Can a sequence have infinitely many limits among its subsequences?
Solution 1:
Consider the sequence
$$ \{1,1,2,1,2,3,1,2,3,4,1,2,3,4,5,1,2,3,4,5,6,...\} $$
That is, the sequence where you count till $n$, then start over and count till $n+1$. You can easily show that for every $n\in\mathbb{N}$ you can find a subsequence that converges to $n$ (it is indeed a constant subsequence!).
Solution 2:
The rational numbers are countable. This means that there is an enumeration of the rationals by $\Bbb N$. In other words, there is a sequence $q_n$, such that each rational number appears exactly once in that sequence.
Now suppose that $r$ is any real number, then we can define by induction $q_{n_k}$ to be such that $n_k>n_j$ for all $j<k$, and $|r-q_{n_k}|<\frac1k$. So $q_{n_0}$ is the least indexed rational of distance $<1$ from $r$, and $q_{n_1}$ is the least indexed rational, whose index appears after $n_0$, and is of distance $<\frac12$ from $r$, and so on.
We go along the sequence, and use the least possible index whenever we get close enough. The fact that each index is preceded only by finitely many indices ensures that such index will be found eventually.
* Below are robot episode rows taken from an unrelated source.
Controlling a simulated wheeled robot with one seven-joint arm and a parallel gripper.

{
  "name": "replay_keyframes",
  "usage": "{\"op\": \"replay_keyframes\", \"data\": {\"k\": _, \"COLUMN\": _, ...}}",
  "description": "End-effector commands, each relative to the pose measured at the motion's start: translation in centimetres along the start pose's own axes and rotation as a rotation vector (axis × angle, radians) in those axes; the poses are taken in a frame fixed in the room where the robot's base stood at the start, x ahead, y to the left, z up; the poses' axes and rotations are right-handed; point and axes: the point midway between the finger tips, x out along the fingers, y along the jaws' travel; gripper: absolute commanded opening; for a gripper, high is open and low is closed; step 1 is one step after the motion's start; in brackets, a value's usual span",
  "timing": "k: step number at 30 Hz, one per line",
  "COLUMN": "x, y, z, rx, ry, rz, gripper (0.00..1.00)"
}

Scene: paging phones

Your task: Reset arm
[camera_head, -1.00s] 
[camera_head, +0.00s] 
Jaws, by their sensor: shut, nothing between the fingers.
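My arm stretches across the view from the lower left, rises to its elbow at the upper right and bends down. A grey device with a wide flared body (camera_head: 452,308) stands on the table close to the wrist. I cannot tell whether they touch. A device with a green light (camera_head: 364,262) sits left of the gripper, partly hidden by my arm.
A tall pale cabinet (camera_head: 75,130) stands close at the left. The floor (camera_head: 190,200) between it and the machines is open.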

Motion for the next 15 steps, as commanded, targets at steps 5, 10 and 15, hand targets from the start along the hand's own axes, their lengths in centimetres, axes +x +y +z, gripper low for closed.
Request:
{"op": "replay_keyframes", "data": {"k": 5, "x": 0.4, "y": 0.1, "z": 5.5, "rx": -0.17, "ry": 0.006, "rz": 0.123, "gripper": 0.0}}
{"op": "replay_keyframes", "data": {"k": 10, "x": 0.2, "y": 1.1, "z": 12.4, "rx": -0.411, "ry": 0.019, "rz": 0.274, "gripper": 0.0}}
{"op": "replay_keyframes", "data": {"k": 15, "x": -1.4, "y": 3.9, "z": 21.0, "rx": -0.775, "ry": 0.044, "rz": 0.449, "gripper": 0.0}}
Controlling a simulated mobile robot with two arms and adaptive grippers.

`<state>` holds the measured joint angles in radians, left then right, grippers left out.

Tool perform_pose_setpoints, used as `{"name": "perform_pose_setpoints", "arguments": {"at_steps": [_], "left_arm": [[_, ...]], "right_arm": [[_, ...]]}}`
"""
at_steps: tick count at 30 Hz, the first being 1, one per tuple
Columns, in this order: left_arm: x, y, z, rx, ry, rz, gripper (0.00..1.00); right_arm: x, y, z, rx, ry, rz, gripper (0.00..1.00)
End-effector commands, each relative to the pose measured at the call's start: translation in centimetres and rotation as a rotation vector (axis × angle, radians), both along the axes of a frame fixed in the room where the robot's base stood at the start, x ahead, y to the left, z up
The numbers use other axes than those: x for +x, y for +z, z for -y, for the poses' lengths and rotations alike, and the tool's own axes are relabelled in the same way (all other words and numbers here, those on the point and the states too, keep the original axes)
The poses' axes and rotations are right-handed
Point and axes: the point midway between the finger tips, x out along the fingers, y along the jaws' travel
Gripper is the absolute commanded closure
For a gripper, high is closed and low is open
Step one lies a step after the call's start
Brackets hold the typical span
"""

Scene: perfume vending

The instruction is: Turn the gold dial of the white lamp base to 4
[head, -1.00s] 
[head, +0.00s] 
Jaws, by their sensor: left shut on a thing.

So it means that every real number is a limit of a subsequence (and $\pm\infty$ if you want to include them here).
So you have a sequence which has $2^{\aleph_0}$ limit points. One strange remark is that while we do not know if $2^{\aleph_0}=\aleph_1$ or not, we can say with confidence that if a sequence [of real numbers] has infinitely many limit points, then it either has $\aleph_0$ or $2^{\aleph_0}$ of them.
If you want to talk about larger topological spaces, then $\beta\Bbb N$ has a sequence which has $2^{2^{\aleph_0}}$ limit points, although there you need to talk about nets and not sequences. Simple cardinal arithmetics show that in a Hausdorff space, this is also the maximal number of limit points a sequence (or rather, a countable net) can have.
There is also non-Hausdorff spaces, but then you can just construct example where a singleton is dense, so a constant sequence has every point as a limit point, and then you have virtually no limitations.
Solution 3:
$\sin(n) _{n=1}^{\infty}$
(originally entered $\sin(1/n)$, because I was thinking of $\sin(1/x)$ as $x \to 0$.)
Solution 4:
The example that convinced me that it was the case was the sequence
$$ \left(0, 1, 0, \frac{1}{2}, 1, 0, \frac{1}{3}, \frac{2}{3}, 1, 0, \frac{1}{4},…\right)$$
which eventually reach all the rationals in $[0,1]$, and thus whose adherence is the whole $[0,1]$ segment. So it is a rational sequence which uncountably many adherence values.